Input rows -
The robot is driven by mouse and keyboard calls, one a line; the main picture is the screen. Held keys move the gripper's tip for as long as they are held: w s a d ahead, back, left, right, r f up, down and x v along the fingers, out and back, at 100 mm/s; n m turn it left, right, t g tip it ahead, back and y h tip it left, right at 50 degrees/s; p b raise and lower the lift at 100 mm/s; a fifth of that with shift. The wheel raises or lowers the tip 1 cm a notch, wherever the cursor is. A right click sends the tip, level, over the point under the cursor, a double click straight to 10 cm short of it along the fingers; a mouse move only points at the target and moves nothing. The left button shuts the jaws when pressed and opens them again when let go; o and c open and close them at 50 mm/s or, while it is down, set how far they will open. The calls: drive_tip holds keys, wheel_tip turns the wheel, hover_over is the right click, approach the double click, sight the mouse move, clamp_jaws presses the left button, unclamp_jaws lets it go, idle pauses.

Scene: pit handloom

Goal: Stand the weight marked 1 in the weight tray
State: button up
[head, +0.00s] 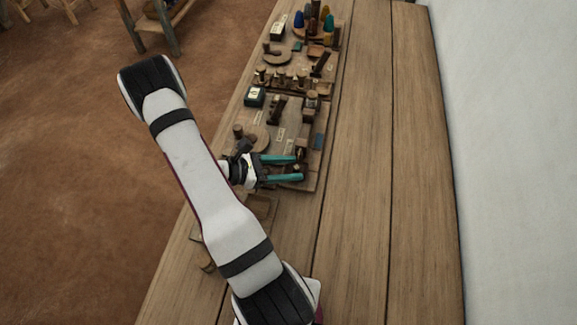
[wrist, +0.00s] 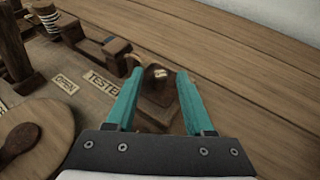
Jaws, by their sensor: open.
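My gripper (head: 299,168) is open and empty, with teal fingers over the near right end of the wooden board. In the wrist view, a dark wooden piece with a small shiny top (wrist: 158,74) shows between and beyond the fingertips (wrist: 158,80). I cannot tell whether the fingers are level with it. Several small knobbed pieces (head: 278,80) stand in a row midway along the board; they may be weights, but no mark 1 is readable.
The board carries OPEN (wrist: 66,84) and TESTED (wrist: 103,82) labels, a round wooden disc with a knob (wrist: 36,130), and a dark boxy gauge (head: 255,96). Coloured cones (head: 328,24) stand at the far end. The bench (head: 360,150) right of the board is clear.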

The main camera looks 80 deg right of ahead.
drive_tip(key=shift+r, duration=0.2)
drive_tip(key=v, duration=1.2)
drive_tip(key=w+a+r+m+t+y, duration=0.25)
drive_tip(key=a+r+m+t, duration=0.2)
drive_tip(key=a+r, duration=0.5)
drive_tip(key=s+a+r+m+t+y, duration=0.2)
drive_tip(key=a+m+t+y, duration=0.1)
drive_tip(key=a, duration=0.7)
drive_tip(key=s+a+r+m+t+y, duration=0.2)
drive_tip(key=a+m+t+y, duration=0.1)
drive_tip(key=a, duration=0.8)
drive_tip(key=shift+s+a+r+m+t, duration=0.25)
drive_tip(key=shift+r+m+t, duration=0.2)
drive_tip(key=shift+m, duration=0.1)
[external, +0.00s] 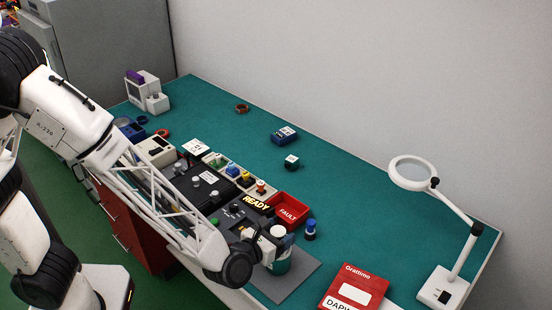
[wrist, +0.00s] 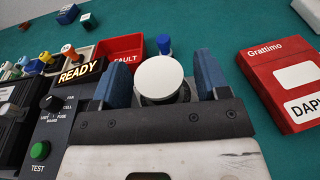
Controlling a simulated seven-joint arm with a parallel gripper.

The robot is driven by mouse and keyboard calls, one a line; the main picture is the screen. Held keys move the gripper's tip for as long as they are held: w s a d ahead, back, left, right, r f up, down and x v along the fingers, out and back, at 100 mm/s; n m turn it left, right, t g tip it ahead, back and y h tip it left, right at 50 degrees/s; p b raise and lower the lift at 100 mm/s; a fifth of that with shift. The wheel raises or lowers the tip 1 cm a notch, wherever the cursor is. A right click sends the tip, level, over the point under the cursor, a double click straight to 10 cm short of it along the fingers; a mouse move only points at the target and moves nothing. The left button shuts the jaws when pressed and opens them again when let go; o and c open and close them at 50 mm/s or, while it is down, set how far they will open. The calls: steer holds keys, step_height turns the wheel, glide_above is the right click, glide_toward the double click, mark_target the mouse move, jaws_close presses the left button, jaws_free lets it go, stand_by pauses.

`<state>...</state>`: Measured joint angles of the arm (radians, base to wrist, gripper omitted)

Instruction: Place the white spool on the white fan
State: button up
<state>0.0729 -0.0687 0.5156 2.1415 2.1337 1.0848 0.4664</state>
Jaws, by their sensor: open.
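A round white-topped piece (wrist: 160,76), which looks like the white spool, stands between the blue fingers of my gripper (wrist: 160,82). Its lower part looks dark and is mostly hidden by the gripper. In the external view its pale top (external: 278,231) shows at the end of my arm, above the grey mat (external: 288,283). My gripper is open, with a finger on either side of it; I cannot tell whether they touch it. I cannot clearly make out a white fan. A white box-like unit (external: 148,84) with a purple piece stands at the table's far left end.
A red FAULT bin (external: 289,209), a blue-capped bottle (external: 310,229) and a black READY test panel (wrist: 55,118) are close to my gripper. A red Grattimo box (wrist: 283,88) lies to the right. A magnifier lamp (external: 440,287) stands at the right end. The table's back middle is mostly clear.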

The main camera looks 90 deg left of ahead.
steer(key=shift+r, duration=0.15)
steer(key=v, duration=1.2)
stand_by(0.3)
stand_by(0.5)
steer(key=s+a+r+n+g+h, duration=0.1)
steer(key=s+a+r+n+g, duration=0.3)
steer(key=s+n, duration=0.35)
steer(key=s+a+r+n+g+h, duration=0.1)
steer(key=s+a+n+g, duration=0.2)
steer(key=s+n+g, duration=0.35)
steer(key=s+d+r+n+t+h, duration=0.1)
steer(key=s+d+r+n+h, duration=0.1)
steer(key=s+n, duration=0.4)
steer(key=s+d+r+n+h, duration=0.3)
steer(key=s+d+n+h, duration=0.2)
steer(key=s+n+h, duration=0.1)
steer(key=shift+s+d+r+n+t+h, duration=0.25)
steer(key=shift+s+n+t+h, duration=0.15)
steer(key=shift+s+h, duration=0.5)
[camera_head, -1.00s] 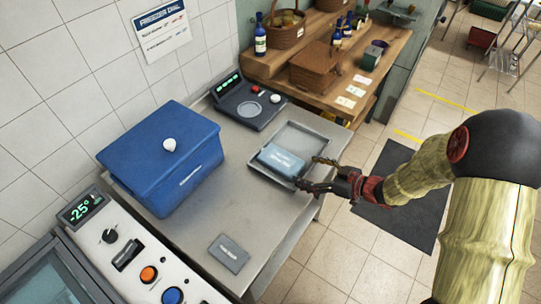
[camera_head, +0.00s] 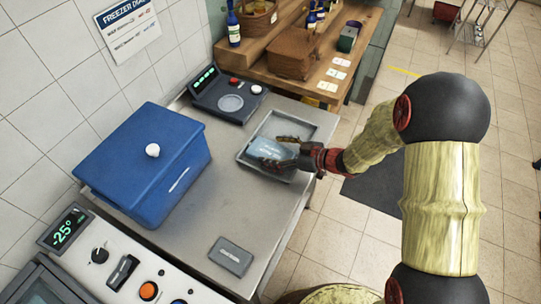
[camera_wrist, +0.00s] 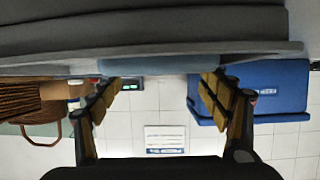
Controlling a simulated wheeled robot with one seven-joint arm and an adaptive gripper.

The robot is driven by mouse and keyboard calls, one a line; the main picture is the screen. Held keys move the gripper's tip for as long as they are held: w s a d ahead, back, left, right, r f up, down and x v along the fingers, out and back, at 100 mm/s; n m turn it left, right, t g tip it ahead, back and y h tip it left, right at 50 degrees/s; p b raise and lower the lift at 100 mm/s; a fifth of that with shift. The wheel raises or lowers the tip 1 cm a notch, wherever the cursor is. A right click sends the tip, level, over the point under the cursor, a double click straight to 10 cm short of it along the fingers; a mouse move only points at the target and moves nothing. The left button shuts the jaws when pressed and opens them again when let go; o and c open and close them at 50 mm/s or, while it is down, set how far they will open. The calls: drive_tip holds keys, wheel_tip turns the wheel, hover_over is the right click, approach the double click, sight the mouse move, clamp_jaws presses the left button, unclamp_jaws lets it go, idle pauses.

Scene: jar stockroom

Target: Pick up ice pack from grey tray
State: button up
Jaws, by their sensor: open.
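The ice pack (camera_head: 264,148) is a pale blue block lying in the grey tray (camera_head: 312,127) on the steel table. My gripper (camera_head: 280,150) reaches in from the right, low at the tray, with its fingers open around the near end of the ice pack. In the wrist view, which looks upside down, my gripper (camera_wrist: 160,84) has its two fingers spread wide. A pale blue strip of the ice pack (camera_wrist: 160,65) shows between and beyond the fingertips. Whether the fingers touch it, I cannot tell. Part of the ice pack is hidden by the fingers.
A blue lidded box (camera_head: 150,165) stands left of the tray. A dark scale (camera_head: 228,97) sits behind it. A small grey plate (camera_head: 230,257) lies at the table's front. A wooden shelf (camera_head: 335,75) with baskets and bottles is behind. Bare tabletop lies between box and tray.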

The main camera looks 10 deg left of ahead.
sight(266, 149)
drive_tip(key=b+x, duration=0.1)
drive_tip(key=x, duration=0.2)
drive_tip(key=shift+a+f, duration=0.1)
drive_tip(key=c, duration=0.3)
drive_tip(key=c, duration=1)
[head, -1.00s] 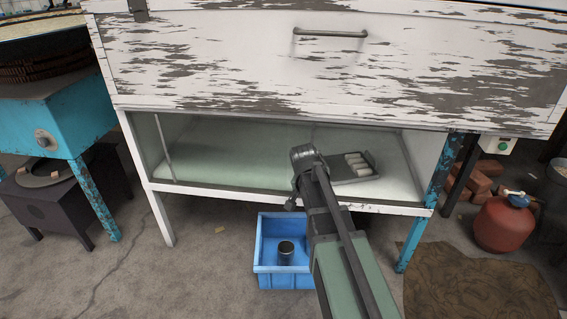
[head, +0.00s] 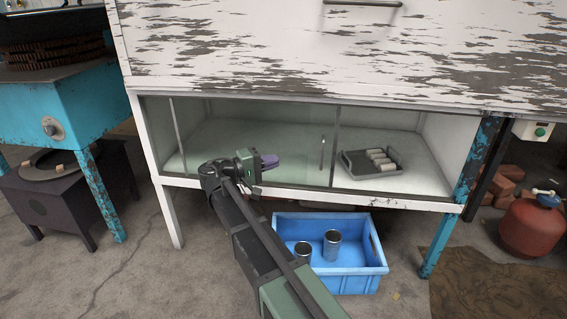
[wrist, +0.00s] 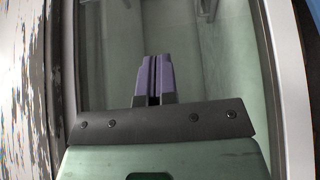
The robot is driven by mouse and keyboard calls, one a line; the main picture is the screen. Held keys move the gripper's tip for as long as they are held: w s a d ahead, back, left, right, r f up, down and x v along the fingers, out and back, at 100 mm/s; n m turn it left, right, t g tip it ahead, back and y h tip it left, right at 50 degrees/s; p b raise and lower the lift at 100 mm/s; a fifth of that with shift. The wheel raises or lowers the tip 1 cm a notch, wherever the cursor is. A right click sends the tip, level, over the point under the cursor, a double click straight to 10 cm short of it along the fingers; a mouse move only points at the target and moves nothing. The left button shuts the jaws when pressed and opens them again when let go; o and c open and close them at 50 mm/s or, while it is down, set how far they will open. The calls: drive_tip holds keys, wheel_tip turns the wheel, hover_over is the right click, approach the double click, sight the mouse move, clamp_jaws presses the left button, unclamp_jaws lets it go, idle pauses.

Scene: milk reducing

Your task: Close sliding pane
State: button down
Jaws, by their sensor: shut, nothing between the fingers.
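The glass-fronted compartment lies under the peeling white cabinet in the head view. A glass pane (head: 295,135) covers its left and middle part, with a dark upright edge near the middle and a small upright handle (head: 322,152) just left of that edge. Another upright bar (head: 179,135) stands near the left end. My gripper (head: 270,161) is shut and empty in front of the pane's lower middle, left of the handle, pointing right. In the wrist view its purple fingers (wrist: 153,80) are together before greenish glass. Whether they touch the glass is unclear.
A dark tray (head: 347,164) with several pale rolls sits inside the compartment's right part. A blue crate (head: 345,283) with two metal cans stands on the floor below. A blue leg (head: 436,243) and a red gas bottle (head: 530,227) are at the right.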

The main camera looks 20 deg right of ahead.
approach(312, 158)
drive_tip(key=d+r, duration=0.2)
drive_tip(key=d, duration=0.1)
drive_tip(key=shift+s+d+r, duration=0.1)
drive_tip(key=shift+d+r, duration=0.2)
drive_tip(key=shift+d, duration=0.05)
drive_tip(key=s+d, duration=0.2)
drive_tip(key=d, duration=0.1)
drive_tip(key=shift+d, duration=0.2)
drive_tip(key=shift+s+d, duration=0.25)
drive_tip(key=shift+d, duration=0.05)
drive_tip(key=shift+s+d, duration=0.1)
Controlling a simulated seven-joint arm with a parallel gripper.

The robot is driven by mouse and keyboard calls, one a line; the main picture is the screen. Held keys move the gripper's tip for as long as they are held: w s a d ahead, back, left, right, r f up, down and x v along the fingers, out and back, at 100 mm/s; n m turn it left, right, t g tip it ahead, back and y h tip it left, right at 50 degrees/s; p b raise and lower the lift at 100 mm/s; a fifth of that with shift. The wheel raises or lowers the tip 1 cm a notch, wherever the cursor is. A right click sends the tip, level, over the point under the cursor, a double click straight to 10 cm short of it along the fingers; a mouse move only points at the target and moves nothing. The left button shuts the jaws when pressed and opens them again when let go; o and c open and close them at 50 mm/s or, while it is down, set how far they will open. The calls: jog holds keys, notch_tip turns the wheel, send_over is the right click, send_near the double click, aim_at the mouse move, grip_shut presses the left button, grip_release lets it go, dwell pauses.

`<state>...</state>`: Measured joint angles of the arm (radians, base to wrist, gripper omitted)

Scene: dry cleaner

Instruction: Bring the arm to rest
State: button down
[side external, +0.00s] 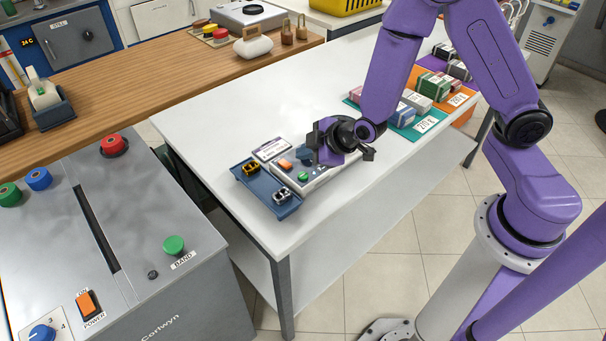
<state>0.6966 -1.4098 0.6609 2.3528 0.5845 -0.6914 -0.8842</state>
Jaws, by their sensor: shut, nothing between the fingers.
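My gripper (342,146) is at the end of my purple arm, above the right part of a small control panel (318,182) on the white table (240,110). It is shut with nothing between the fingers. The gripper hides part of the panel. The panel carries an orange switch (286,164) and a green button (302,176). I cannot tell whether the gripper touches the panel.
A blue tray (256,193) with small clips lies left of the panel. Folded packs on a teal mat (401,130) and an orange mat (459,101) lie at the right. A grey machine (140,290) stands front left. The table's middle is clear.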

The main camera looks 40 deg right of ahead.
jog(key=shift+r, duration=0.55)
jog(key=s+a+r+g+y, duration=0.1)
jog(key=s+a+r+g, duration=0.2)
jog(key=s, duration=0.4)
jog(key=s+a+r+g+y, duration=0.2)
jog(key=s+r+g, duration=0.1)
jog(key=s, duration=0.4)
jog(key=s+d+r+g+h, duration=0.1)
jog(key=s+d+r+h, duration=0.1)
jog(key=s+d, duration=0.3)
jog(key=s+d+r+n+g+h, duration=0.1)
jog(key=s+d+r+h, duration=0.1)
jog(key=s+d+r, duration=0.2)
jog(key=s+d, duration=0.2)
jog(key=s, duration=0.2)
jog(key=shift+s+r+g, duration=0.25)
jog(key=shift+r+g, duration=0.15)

Description of the task -
From the records above, work out how many lines contain the string "Scene". Give only the number.

Solution to the problem -
4